Of the lines below, count those containing the word "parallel". Reply with the number alone.

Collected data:
=====

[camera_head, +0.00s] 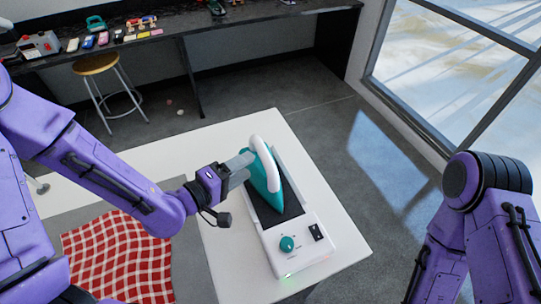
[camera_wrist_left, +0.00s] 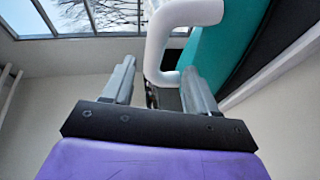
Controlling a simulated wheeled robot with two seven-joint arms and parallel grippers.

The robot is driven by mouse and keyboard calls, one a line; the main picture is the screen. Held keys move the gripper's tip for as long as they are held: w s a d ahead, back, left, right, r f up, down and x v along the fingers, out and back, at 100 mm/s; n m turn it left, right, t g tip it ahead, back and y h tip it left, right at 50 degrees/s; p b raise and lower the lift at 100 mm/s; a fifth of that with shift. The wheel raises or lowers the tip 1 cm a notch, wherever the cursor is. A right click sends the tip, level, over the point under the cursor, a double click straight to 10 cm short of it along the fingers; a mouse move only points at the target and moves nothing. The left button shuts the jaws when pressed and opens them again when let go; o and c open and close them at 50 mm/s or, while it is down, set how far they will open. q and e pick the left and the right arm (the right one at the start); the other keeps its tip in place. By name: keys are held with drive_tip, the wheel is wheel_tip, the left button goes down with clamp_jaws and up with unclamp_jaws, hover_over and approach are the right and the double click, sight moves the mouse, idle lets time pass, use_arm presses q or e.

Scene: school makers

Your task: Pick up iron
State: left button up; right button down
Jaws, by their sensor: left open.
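The iron (camera_head: 264,177) has a teal body and a thick white handle. It rests on a white base (camera_head: 296,241) with a dark plate and a teal knob, on the white table. My left gripper (camera_head: 242,164) is at the left side of the iron, close to the handle. In the left wrist view the two fingers (camera_wrist_left: 160,85) are apart, with the white handle (camera_wrist_left: 165,40) just beyond and partly between them. I cannot tell whether a finger touches it. The teal body (camera_wrist_left: 220,45) is at the right there. My right arm is at the right of the head view; its gripper is out of frame.
A red checked cloth (camera_head: 125,255) lies on the table's grey area at the left. A stool (camera_head: 100,75) stands by a dark counter (camera_head: 270,12) with small items at the back. Windows (camera_head: 465,70) are at the right, with open floor before them.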

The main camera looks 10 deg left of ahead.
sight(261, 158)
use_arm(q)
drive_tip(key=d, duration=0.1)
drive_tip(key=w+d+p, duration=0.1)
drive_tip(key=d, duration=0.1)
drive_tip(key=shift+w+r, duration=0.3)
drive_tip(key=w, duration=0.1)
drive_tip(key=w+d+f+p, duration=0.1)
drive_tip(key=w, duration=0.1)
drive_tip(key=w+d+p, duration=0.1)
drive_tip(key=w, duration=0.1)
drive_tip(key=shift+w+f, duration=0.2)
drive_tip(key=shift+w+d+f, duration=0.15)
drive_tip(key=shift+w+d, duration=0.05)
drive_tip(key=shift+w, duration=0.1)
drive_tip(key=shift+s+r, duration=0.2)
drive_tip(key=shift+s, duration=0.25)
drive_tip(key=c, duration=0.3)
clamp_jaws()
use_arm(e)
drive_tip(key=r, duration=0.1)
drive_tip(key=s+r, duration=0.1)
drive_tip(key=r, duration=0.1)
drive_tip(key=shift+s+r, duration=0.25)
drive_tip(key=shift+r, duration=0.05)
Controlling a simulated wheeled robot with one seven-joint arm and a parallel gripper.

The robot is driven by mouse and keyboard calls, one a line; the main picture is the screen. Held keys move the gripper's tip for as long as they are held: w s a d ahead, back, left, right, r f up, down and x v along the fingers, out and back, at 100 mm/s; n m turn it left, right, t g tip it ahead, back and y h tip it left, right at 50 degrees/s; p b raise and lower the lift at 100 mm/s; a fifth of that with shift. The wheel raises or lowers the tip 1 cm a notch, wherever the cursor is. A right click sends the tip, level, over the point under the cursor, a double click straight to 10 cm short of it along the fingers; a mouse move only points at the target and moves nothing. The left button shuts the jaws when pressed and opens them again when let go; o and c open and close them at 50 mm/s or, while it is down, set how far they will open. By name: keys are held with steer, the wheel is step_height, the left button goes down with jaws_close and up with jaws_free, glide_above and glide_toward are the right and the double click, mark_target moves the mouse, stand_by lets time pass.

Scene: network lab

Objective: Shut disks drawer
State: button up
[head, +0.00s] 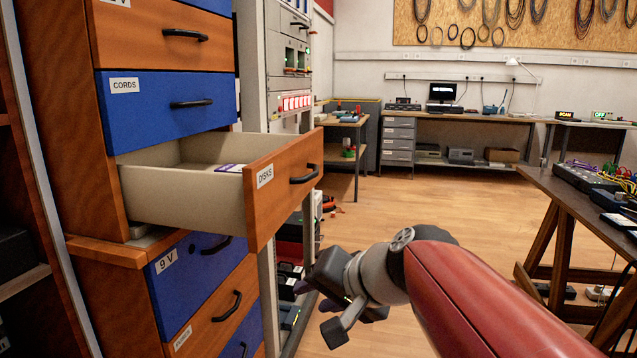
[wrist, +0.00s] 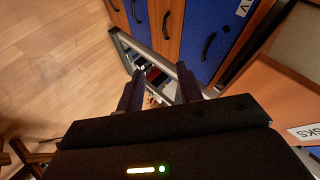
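The disks drawer (head: 283,192) is pulled well out of the cabinet in the head view. It has an orange front with a DISKS label, a dark bar handle (head: 304,175) and pale inner walls, and a white and purple item (head: 230,168) lies inside. In the wrist view part of its orange front (wrist: 285,95) with the label's end shows at the right; its handle is out of that view. My gripper (head: 318,296) is below and to the right of the drawer front, apart from it. In the wrist view its two fingers (wrist: 157,80) are spread with nothing between them.
The blue CORDS drawer (head: 165,104) above is shut, as is the blue 9 V drawer (head: 190,272) below. A rack (head: 276,60) with a metal frame stands right beside the cabinet. A wooden table (head: 575,195) stands at the right. Open floor (head: 430,205) lies between.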

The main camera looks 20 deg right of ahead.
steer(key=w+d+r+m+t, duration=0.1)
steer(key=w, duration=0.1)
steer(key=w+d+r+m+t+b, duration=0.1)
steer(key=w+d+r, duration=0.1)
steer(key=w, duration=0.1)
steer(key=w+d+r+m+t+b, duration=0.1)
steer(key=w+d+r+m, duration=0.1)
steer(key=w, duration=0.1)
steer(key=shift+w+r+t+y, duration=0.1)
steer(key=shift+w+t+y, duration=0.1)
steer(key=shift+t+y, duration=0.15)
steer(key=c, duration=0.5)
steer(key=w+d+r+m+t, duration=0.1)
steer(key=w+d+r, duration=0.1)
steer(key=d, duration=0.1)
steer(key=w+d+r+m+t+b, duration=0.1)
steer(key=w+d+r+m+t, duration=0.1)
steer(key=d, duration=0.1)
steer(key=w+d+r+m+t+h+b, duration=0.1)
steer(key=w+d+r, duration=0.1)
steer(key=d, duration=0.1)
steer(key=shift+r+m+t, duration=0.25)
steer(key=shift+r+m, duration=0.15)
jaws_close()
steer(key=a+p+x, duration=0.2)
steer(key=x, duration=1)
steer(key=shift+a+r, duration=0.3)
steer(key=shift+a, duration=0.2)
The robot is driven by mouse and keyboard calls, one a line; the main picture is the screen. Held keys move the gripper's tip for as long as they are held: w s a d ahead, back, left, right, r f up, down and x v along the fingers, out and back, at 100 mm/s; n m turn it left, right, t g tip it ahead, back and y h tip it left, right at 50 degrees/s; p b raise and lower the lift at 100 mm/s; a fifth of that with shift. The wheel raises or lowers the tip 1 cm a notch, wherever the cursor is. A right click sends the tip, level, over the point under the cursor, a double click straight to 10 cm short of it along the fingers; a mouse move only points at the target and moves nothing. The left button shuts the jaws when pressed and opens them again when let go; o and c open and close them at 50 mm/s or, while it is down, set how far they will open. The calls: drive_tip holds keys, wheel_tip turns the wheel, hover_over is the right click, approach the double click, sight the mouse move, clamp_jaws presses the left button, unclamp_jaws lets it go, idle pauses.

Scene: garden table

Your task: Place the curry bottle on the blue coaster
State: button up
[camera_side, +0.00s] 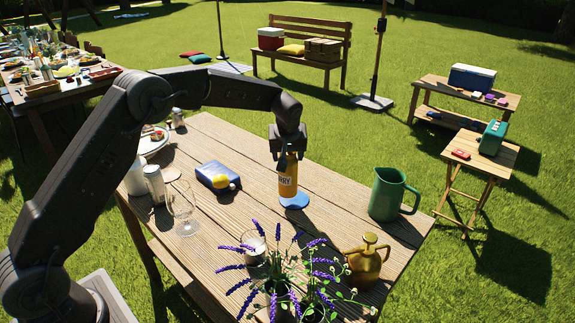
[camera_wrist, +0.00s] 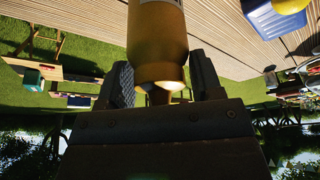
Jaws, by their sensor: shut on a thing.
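The curry bottle (camera_side: 288,183) is yellow-orange with a pale label and stands upright at the middle of the wooden table (camera_side: 330,184). My gripper (camera_side: 287,158) is shut on its upper part from above. In the wrist view the bottle (camera_wrist: 158,55) fills the space between the two fingers (camera_wrist: 160,88).
A blue box (camera_side: 214,172) with a yellow item (camera_side: 221,181) lies left of the bottle. A wine glass (camera_side: 182,200) is at left, purple flowers (camera_side: 290,270) in front.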

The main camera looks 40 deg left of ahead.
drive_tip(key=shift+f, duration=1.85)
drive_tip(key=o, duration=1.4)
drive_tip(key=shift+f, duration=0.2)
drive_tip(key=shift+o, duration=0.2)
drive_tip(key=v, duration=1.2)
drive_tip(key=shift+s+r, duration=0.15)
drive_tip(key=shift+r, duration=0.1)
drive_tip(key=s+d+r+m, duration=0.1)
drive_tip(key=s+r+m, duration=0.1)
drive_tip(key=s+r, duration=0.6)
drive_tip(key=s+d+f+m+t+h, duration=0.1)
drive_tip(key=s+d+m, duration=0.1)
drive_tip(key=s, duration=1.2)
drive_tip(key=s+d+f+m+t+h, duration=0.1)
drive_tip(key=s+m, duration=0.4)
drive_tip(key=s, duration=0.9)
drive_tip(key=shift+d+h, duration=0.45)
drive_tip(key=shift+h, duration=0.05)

=====

= Result =
2